TASK TO COMPLETE: Transcribe the lines from the one containing "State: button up" to the last line, inclusive, word for word. Include no pictures.
------------------------------------
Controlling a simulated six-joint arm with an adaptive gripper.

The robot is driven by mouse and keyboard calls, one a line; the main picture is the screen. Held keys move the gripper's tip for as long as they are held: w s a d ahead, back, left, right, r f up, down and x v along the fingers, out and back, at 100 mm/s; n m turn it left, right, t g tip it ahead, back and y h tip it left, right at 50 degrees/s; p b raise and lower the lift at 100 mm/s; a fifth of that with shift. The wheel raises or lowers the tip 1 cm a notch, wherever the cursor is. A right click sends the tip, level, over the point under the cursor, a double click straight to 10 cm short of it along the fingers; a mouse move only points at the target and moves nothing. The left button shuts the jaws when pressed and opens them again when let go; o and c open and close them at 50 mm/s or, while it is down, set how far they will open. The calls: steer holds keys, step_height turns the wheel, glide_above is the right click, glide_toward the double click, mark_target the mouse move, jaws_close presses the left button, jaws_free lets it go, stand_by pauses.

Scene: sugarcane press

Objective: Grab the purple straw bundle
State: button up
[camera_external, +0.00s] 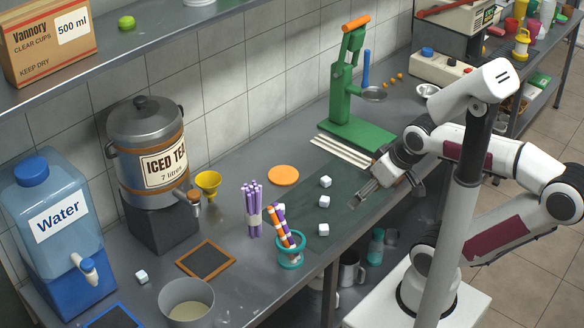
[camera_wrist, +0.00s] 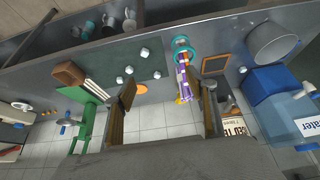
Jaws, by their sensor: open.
------------------------------------
SOLUTION FOR THIS TASK:
State: button up
[camera_external, +0.00s] 
[camera_wrist, +0.00s] 
Jaws, by their sensor: open.

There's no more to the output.